Friday, May 25, 2018

Deepening Contradictions: Token Pinkerite Acolyte Buoyed Up By The Alt-White


quillette |  There’s no reason to think that the definition of racism will stop expanding any time soon. And there’s no reason to think that progressives will ever stop demanding institutional reforms to fix racism—up to and including attempts to reform our subconscious minds with such things as mandatory implicit bias trainings. In a BBC feature on racism, the acclaimed poet Benjamin Zephaniah remarked, “laws can control people’s actions, but they can’t control people’s thoughts. As racism becomes more subtle, we need to keep pressuring our institutions to change.”

Luckily, he’s right that laws can’t reach into our subconscious minds, since anti-bias trainings don’t seem to work. But Zephaniah’s remark would have sounded alien to the Civil Rights leaders of yesteryear. In the words of political scientist Adolph Reed,
Black political debate and action through the early 1960s focused on concrete issues—employment, housing, wages, unionization, discrimination in specific venues and domains—rather than an abstract “racism.” It was only in the late 1960s and 1970s, after the legislative victories that defeated southern apartheid and restored black Americans’ full citizenship rights, that “racism” was advanced as the default explanation for inequalities that appear as racial disparities.
If the early 1960s were about reaching the mountaintop, then the modern era is about running on the Treadmill.
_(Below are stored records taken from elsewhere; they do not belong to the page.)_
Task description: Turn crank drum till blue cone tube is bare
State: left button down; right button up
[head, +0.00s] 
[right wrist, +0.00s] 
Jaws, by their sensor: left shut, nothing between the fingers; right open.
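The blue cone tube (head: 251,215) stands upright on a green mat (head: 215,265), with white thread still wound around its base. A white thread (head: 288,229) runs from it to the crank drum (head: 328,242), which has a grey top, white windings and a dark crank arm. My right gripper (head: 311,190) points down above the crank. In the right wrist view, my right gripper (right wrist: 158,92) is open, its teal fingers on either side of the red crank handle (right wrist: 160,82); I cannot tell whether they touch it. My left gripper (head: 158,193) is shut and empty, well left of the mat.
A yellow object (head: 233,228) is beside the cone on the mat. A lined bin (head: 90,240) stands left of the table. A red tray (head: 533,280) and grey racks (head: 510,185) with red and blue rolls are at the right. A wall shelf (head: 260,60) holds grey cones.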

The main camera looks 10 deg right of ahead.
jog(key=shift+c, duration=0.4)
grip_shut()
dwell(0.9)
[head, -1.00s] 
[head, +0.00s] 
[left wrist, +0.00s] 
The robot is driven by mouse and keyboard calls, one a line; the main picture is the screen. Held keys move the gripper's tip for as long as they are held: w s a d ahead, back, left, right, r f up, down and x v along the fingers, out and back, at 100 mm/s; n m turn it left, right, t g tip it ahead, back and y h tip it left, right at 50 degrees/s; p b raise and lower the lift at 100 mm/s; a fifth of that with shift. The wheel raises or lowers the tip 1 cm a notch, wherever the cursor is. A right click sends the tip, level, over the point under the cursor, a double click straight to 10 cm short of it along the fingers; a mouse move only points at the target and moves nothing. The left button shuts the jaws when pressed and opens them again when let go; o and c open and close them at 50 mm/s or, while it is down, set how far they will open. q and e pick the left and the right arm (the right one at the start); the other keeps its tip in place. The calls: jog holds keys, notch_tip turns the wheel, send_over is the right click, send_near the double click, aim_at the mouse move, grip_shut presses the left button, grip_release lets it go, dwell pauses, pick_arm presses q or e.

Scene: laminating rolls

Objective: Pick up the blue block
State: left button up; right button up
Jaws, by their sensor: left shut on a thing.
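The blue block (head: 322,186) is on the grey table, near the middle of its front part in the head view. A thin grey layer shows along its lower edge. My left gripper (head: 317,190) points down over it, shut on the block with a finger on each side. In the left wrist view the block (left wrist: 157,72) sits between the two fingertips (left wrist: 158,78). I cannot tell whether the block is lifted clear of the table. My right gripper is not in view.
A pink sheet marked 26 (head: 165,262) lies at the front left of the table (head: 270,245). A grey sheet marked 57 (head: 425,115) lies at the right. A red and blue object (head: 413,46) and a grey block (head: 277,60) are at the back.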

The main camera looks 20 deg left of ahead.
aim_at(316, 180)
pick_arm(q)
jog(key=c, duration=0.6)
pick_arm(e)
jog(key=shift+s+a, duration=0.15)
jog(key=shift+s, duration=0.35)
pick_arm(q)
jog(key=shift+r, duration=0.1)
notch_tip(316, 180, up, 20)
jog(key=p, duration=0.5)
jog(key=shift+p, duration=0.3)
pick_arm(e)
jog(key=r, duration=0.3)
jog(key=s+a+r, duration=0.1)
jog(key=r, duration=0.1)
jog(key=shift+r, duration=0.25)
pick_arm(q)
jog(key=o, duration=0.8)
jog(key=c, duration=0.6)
Coates’s refrain, “resistance must be its own reward,” has become the watchword of the movement.13

The War on Racism, though intended to be won by those prosecuting it, will, in practice, continue indefinitely. This is because the stated goals of progressives, however sincerely held, are so apocalyptic, so vague, and so total as to guarantee that they will never be met. One often hears calls to “end white supremacy,” for instance. But what “ending white supremacy” would look like in a country where whites are already out-earned by several dark-skinned ethnic groups (Indian-Americans top the list by a large margin) is never explained. I would not be the first to point out the parallels between progressive goals and religious eschatology. Coates, for instance, professes to be an atheist, but tweak a few details and the Rapture becomes Reparations––which he has said will lead to a “spiritual renewal” and a “revolution of the American consciousness.”14

Staying on the Racism Treadmill means denying progress and stoking ethnic tensions. It means, as Thomas Sowell once warned, moving towards a society in which “a new born baby enters the world supplied with prepackaged grievances against other babies born the same day.”[15] Worse still, it means shutting down the one conversation that stands the greatest chance of improving outcomes for blacks: the conversation about culture.

By contrast, getting off the Treadmill means recognizing that group outcomes will differ even in the absence of systemic bias; it means treating people as individuals rather than as members of a collective; it means restoring the naive conception of equal treatment over the skin-color morality of the far Left; and it means rejecting calls to burn this or that system to the ground in order to combat forms of racial oppression that grow ever more abstract by the day. At bottom, it means acknowledging the fact that racism has declined precipitously, and perhaps even being grateful that it has.